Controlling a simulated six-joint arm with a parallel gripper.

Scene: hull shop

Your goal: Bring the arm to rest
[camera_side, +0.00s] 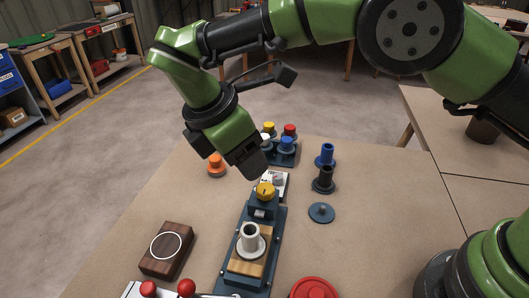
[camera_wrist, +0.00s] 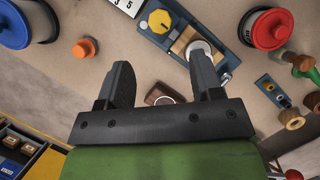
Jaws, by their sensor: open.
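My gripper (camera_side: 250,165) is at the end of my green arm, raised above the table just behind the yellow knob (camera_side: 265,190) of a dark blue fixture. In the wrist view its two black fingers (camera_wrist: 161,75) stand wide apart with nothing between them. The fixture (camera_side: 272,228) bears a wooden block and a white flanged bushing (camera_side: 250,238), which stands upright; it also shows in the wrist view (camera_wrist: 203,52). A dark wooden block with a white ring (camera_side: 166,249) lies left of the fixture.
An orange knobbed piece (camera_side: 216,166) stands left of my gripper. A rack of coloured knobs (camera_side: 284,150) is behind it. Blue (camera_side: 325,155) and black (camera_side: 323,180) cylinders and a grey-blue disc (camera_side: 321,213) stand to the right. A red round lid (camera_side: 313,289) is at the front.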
---------------
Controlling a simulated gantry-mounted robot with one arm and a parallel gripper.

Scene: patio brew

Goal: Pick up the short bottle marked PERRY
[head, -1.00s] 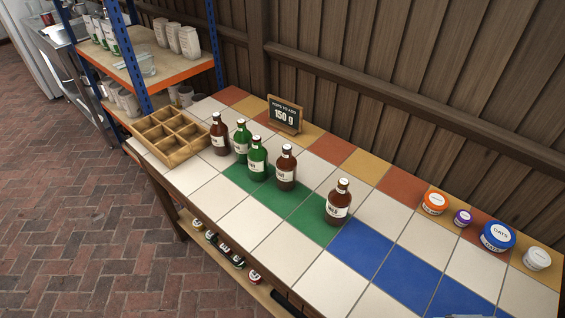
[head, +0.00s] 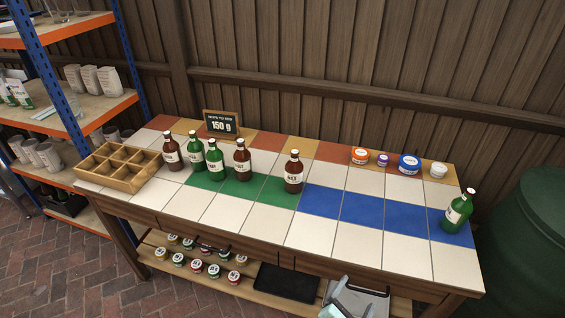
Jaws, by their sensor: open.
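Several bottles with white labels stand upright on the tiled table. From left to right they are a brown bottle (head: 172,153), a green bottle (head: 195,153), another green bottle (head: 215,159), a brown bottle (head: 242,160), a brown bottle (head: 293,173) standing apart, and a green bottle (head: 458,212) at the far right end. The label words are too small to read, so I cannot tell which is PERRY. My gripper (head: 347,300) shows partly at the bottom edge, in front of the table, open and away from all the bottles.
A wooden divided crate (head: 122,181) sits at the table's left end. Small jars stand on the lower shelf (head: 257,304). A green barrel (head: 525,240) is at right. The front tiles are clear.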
---------------
▶ **GOAL**
Retype the section that opens with the line holding "Scene: patio brew" and closes with the line holding "[head, +0.00s]", exactly as it reads, without any pictures.

▶ **THE SOLUTION**
Scene: patio brew

Goal: Pick up the short bottle marked PERRY
[head, -1.00s] 
[head, +0.00s] 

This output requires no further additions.